Catequesis del Papa Francisco (21 de octubre de 2015)

Su Santidad Francisco
Queridos hermanos y hermanas, ¡buenos días!

En la pasada meditación hemos reflexionado sobre las promesas importantes que los padres hacen a los niños, desde que ellos han sido pensados en el amor y concebidos en el vientre.

Podemos añadir que, mirándolo bien, toda la realidad familiar está fundada en la promesa: pensar bien esto, la identidad familiar está fundada en la promesa. Se puede decir que la familia vive de la promesa de amor y de fidelidad que el hombre y la mujer se hacen el uno al otro. Esta conlleva el compromiso de acoger y educar a los hijos; pero se lleva a cabo también en el cuidar a los padres ancianos, en el proteger y asistir a los miembros más débiles de la familia, en el ayudarse unos a otros para realizar las propias cualidades y aceptar los propios límites.

Y la promesa conyugal se extiende para compartir las alegrías y los sufrimientos de todos los padres, las madres y los niños, con generosa apertura en lo relacionado con la convivencia humana y el bien común. Una familia que se cierra en sí misma es como una contradicción, una mortificación de la promesa que la ha hecho nacer y la hace vivir. No olvidar nunca la identidad de la familia siempre es una promesa que se extiende y extiende a toda la familia y también a toda la humanidad.

En nuestros días, el honor de la fidelidad a la promesa de la vida familiar se presenta muy debilitada. Por una parte, por una malentendido derecho de buscar la propia satisfacción, a toda costa y en cualquier relación, se exalta como un principio no negociable de la libertad. Por otro lado, porque se fían exclusivamente de las constricciones de la ley los vínculos de la vida de relación y del compromiso por el bien común. Pero, en realidad, nadie quiere ser amado solo por los propios bienes o por obligación. El amor, como también la amistad, deben su fuerza y su belleza precisamente a este hecho: que generan una unión sin quitar la libertad. El amor es libre, la promesa de la familia es libre. Y esta es la belleza. Sin la libertad no hay amistad, sin libertad no hay amor, sin libertad no hay matrimonio. Por tanto, libertad y fidelidad no se oponen la una a la otra, es más, se sostienen la una a la otra, tanto en las relaciones personales, como en las sociales. De hecho, pensemos en los daños que producen, en la civilización de la comunicación global, la inflación de promesas mantenidas, en varios campos y la indulgencia por la infidelidad a la palabra dada y a los compromisos tomados.

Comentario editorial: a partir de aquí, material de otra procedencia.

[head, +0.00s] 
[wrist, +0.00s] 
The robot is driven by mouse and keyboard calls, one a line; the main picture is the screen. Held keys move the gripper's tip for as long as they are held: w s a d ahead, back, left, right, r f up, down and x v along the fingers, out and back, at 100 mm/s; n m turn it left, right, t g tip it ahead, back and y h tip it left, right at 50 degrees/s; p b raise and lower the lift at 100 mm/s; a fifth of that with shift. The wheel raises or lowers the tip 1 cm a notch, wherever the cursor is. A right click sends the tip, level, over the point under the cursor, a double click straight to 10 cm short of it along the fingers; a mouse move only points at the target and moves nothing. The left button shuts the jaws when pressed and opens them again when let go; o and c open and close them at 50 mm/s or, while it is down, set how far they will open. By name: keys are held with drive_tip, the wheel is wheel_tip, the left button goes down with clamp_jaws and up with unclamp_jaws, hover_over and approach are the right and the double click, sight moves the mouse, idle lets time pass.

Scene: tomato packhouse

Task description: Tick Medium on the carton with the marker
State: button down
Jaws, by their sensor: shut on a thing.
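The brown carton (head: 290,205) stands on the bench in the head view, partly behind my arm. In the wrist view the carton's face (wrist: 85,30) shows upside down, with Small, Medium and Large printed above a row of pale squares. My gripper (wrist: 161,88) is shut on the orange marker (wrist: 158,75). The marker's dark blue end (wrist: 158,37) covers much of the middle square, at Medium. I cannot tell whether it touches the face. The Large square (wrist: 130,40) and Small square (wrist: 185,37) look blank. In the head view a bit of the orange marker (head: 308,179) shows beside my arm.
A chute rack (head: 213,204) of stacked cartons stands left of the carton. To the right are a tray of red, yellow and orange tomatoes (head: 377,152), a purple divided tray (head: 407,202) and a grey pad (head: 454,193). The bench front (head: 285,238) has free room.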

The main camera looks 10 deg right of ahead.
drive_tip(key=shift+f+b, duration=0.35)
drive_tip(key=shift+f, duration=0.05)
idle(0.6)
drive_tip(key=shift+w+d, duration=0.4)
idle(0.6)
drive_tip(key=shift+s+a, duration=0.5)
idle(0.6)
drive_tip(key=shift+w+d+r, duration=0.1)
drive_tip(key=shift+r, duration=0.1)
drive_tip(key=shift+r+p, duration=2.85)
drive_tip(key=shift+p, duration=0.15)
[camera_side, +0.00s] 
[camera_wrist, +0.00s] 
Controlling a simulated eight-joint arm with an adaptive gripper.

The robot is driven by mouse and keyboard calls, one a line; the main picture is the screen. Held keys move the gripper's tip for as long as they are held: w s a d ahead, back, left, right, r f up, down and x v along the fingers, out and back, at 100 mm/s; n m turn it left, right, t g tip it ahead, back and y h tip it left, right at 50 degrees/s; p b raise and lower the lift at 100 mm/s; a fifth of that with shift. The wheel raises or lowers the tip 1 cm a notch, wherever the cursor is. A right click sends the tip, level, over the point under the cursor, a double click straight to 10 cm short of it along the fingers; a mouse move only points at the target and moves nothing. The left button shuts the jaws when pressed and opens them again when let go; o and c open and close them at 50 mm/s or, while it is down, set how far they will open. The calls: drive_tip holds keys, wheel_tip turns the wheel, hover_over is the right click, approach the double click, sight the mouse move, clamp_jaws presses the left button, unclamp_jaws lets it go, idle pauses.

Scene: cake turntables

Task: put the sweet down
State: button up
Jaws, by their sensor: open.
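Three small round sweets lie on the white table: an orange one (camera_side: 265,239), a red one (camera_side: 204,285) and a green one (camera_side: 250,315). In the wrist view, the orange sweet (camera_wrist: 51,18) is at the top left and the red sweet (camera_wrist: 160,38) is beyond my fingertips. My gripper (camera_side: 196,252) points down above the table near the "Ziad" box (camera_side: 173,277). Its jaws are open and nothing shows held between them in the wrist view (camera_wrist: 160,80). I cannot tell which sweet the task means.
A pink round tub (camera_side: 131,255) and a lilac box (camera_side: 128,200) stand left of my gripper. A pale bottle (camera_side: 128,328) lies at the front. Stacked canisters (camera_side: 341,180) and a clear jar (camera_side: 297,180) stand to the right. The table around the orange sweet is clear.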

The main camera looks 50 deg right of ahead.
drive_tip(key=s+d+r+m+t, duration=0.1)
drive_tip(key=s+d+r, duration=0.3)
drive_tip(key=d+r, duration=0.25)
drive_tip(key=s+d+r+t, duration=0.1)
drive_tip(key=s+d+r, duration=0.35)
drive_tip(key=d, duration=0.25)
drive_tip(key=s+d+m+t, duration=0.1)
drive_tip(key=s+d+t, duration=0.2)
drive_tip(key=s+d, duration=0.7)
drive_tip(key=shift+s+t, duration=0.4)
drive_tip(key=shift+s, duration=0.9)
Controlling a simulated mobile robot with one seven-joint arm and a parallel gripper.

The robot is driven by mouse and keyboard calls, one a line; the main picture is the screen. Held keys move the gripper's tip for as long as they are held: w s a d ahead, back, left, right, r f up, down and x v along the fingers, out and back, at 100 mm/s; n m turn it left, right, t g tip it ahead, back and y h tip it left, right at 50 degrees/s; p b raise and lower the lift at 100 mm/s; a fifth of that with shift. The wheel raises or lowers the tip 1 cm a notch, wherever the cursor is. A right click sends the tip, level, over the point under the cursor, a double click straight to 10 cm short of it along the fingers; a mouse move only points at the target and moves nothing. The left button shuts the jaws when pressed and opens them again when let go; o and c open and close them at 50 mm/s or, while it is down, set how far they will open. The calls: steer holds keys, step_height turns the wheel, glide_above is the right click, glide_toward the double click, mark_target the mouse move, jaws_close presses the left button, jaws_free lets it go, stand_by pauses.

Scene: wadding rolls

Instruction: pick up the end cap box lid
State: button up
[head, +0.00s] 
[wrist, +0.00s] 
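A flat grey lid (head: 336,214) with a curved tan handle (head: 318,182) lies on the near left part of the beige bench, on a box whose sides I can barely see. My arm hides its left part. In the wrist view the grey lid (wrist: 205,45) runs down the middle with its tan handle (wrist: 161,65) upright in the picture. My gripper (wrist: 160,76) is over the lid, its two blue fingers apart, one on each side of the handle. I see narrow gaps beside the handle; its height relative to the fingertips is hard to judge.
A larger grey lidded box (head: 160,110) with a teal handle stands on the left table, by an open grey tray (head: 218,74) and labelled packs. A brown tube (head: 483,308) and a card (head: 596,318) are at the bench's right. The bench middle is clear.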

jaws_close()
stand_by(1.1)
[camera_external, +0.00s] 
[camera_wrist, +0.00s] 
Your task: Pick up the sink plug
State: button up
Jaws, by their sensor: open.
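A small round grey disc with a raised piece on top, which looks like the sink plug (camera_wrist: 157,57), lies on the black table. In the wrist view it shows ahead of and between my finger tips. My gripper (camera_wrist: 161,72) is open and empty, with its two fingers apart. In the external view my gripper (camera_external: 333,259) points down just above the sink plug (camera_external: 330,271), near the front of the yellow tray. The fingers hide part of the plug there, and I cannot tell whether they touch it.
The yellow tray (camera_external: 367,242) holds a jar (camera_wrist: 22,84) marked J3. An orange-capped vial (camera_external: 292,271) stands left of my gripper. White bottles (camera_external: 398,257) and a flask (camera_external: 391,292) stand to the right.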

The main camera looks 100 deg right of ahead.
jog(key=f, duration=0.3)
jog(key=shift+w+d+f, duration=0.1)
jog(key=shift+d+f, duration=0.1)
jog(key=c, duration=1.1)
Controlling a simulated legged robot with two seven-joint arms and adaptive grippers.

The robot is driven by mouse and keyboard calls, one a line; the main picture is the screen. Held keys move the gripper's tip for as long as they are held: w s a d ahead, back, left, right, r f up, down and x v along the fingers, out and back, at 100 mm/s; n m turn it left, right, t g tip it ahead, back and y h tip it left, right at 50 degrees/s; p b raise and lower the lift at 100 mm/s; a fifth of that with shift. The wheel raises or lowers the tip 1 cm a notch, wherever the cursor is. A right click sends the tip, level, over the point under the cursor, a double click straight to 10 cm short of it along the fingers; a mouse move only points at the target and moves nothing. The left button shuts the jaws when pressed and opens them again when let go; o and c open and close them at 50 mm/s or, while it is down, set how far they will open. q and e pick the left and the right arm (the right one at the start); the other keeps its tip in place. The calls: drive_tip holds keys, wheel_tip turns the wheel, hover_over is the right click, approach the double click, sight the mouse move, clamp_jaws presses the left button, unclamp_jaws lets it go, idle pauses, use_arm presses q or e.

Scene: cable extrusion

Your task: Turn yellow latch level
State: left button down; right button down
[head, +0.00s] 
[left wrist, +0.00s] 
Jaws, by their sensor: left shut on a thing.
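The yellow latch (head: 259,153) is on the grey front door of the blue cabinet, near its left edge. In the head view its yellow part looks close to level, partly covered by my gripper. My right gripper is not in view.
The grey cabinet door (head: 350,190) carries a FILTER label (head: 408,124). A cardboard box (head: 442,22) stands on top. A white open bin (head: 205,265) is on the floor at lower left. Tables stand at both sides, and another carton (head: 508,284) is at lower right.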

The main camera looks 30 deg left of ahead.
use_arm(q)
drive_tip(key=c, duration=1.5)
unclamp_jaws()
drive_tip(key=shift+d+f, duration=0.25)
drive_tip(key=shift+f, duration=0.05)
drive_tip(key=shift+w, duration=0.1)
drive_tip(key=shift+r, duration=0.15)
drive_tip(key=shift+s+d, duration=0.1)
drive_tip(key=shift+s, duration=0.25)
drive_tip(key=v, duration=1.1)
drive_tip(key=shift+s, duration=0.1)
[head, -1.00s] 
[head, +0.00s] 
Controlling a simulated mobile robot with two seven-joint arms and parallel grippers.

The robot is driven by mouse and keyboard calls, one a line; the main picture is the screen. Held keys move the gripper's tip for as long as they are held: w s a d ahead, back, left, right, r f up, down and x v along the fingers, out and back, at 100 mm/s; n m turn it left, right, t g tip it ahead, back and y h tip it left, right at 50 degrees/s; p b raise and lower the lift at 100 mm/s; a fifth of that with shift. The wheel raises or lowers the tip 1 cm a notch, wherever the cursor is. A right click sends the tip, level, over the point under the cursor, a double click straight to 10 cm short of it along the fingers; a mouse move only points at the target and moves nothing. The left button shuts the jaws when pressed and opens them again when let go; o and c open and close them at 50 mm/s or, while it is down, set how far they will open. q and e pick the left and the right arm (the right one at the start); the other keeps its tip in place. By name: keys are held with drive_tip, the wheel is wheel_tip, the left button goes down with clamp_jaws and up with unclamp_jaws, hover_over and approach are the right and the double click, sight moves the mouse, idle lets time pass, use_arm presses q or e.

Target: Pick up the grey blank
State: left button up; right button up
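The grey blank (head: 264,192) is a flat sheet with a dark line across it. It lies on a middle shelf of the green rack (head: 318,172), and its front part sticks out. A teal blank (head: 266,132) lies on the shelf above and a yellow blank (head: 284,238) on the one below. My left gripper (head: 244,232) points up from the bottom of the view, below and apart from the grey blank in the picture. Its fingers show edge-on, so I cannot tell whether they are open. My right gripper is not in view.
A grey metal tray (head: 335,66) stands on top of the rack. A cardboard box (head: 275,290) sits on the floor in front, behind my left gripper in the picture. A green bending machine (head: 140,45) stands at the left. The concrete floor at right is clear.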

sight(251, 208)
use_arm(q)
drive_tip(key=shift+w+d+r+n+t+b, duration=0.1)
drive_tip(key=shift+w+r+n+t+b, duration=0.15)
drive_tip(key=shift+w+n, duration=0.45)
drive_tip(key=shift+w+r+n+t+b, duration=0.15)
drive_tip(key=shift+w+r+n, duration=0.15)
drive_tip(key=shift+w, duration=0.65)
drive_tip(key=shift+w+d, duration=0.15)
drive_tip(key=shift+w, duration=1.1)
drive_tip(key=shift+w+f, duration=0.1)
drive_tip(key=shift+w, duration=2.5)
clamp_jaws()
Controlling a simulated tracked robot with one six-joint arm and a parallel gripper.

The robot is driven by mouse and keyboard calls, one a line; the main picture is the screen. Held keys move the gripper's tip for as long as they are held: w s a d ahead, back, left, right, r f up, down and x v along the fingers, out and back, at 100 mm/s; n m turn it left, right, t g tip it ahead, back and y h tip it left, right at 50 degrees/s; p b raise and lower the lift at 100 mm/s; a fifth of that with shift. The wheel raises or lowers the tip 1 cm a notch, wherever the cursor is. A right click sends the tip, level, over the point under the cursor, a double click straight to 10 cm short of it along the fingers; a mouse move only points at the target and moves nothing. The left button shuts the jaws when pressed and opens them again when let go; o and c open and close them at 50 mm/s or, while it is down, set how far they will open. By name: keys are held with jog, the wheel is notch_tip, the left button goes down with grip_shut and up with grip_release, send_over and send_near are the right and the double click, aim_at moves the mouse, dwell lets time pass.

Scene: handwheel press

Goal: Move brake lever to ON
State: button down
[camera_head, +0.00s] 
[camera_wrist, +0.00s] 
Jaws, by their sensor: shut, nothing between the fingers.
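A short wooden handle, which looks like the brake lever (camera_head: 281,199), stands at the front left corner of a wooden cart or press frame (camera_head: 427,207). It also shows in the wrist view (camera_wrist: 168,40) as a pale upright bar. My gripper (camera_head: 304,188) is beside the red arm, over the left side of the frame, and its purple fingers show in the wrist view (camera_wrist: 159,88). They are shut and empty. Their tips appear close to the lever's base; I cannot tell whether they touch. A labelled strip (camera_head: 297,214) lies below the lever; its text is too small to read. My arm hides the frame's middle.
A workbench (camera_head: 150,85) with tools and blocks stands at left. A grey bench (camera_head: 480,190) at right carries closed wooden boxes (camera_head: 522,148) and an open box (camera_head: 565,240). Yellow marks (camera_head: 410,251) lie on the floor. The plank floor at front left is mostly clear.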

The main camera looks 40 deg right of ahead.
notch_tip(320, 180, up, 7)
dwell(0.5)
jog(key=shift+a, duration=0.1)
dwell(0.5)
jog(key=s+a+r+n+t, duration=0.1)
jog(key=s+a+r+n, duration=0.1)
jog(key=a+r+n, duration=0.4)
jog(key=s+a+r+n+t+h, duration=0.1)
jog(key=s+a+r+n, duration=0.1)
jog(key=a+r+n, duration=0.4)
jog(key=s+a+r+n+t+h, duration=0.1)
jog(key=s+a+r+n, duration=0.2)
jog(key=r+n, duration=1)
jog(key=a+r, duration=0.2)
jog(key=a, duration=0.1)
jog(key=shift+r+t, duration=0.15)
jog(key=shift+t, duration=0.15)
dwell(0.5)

Sí, queridos hermanos y hermanas, la fidelidad es una promesa de compromiso que se auto-cumple, creciendo en la libre obediencia a la palabra dada. La fidelidad es una confianza que “quiere” ser realmente compartida, y una esperanza que “quiere” ser cultivada junta. Y hablando de fidelidad me viene a la mente lo que nuestros ancianos , nuestros abuelos cuentan ‘esos tiempos cuando se hacía un acuerdo, un apretón de manos era suficiente, porque había fidelidad a las promesas’. Y esto que es un hecho social también tiene su origen en la familia, en el apretón de manos del hombre y la mujer para ir adelante juntos toda la vida. ¡La fidelidad a las promesas es una verdadera obra maestra de la humanidad! Si miramos a su belleza audaz, estamos asustados, pero si despreciamos su valiente tenacidad, estamos perdidos. Ninguna relación de amor --ninguna amistad, ninguna forma de querer, ninguna felicidad del bien común-- alcanza a la altura de nuestro deseo y de  nuestra esperanza, si no llega a habitar este milagro del alma. Y digo “milagro”, porque la fuerza y la persuasión de la fidelidad, a pesar de todo, no termina de encantarnos y de sorprendernos. El honor a la palabra dada, la fidelidad a la promesa, no se pueden comprar y vender. No se pueden obligar con la fuerza, pero tampoco cuidar sin sacrificio.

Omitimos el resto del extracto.